> [TO BE DONE]
Drop the pictures from the entries below, then reproduce the rest exactly.

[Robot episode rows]

━━━━━━━━━━━━━━━━━━━━━━━━━━━━━━

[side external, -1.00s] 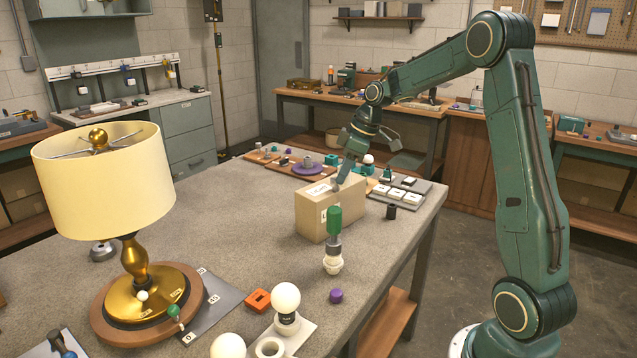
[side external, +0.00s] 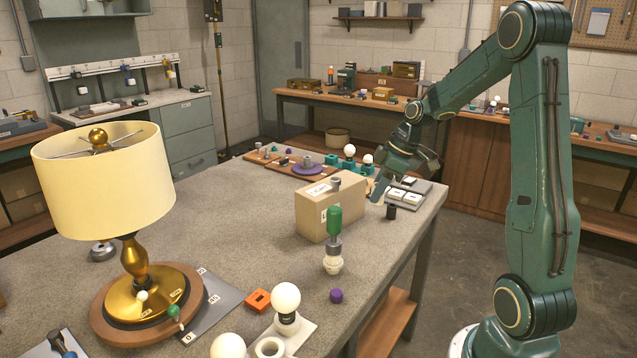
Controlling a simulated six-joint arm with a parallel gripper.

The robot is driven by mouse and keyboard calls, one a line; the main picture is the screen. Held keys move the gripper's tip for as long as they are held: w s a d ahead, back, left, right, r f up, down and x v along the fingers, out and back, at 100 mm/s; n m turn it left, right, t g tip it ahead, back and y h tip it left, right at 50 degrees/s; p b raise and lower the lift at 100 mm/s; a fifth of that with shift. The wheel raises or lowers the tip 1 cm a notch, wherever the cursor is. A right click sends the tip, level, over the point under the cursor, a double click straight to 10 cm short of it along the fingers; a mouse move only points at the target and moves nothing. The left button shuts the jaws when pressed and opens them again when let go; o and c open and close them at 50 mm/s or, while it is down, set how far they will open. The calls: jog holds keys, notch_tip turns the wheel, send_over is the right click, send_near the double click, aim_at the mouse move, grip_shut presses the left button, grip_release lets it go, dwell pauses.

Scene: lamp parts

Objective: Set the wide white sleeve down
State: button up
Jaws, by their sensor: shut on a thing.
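My gripper (side external: 377,190) is low over the far right part of the bench, just right of and behind the cardboard box (side external: 325,218). Its fingers point down and are shut on the wide white sleeve, which is mostly hidden; a small pale patch (side external: 369,187) shows beside the fingertips. I cannot tell whether this patch is the sleeve, or whether the sleeve touches the bench.
A green-handled tool (side external: 334,222) stands before the box; the lamp (side external: 105,180) is at left.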

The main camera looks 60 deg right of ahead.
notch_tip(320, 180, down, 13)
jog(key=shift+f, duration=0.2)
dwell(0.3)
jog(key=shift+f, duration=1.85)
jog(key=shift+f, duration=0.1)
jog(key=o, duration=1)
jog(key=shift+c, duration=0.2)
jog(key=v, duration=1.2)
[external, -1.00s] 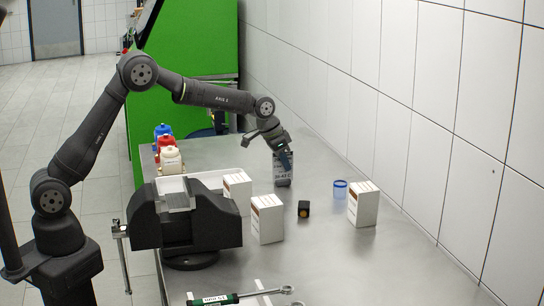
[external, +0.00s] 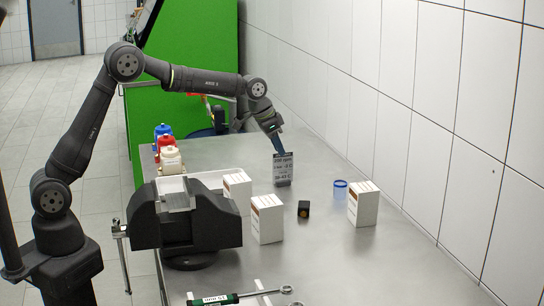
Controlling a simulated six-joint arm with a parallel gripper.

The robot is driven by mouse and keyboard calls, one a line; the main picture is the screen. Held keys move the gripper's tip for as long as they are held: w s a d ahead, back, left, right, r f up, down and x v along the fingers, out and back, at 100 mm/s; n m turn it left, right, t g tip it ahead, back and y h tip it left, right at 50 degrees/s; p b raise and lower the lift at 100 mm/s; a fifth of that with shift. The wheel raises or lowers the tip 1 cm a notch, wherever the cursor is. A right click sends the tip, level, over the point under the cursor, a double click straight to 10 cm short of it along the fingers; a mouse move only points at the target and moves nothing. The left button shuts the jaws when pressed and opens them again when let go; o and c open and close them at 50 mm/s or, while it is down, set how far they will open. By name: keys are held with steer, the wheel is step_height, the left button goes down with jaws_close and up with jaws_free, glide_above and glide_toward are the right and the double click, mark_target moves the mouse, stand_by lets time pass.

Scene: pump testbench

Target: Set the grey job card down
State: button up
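The grey job card (external: 283,171) stands upright on the metal bench, near the wall side and beyond the white boxes. Dark printed text on its face shows, including a line with "rpm". My gripper (external: 279,147) is just above the card's top edge, pointing down, with its fingertips close to that edge. I cannot tell whether the fingertips touch the card, and the gap between the fingers is not clear from this angle.
A wrench (external: 240,297) lies in front.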

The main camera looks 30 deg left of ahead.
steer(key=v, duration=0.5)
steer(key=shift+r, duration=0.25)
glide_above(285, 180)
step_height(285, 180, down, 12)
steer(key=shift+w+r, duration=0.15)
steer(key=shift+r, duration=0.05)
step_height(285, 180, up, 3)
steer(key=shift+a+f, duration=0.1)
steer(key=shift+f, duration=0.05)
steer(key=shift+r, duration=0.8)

━━━━━━━━━━━━━━━━━━━━━━━━━━━━━━

> [THE RESPONSE]
[side external, -1.00s] 
[side external, +0.00s] 
Controlling a simulated six-joint arm with a parallel gripper.

The robot is driven by mouse and keyboard calls, one a line; the main picture is the screen. Held keys move the gripper's tip for as long as they are held: w s a d ahead, back, left, right, r f up, down and x v along the fingers, out and back, at 100 mm/s; n m turn it left, right, t g tip it ahead, back and y h tip it left, right at 50 degrees/s; p b raise and lower the lift at 100 mm/s; a fifth of that with shift. The wheel raises or lowers the tip 1 cm a notch, wherever the cursor is. A right click sends the tip, level, over the point under the cursor, a double click straight to 10 cm short of it along the fingers; a mouse move only points at the target and moves nothing. The left button shuts the jaws when pressed and opens them again when let go; o and c open and close them at 50 mm/s or, while it is down, set how far they will open. The calls: jog holds keys, notch_tip turns the wheel, send_over is the right click, send_near the double click, aim_at the mouse move, grip_shut presses the left button, grip_release lets it go, dwell pauses.

Scene: lamp parts

Objective: Set the wide white sleeve down
State: button up
Jaws, by their sensor: shut on a thing.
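My gripper (side external: 377,190) is low over the far right part of the bench, just right of and behind the cardboard box (side external: 325,218). Its fingers point down and are shut on the wide white sleeve, which is mostly hidden; a small pale patch (side external: 369,187) shows beside the fingertips. I cannot tell whether this patch is the sleeve, or whether the sleeve touches the bench.
A green-handled tool (side external: 334,222) stands before the box; the lamp (side external: 105,180) is at left.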

The main camera looks 60 deg right of ahead.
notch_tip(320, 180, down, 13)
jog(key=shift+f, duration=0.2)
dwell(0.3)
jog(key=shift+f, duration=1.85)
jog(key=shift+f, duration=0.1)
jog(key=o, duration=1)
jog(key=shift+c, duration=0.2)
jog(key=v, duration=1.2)
[external, -1.00s] 
[external, +0.00s] 
Controlling a simulated six-joint arm with a parallel gripper.

The robot is driven by mouse and keyboard calls, one a line; the main picture is the screen. Held keys move the gripper's tip for as long as they are held: w s a d ahead, back, left, right, r f up, down and x v along the fingers, out and back, at 100 mm/s; n m turn it left, right, t g tip it ahead, back and y h tip it left, right at 50 degrees/s; p b raise and lower the lift at 100 mm/s; a fifth of that with shift. The wheel raises or lowers the tip 1 cm a notch, wherever the cursor is. A right click sends the tip, level, over the point under the cursor, a double click straight to 10 cm short of it along the fingers; a mouse move only points at the target and moves nothing. The left button shuts the jaws when pressed and opens them again when let go; o and c open and close them at 50 mm/s or, while it is down, set how far they will open. By name: keys are held with steer, the wheel is step_height, the left button goes down with jaws_close and up with jaws_free, glide_above and glide_toward are the right and the double click, mark_target moves the mouse, stand_by lets time pass.

Scene: pump testbench

Target: Set the grey job card down
State: button up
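The grey job card (external: 283,171) stands upright on the metal bench, near the wall side and beyond the white boxes. Dark printed text on its face shows, including a line with "rpm". My gripper (external: 279,147) is just above the card's top edge, pointing down, with its fingertips close to that edge. I cannot tell whether the fingertips touch the card, and the gap between the fingers is not clear from this angle.
A wrench (external: 240,297) lies in front.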

The main camera looks 30 deg left of ahead.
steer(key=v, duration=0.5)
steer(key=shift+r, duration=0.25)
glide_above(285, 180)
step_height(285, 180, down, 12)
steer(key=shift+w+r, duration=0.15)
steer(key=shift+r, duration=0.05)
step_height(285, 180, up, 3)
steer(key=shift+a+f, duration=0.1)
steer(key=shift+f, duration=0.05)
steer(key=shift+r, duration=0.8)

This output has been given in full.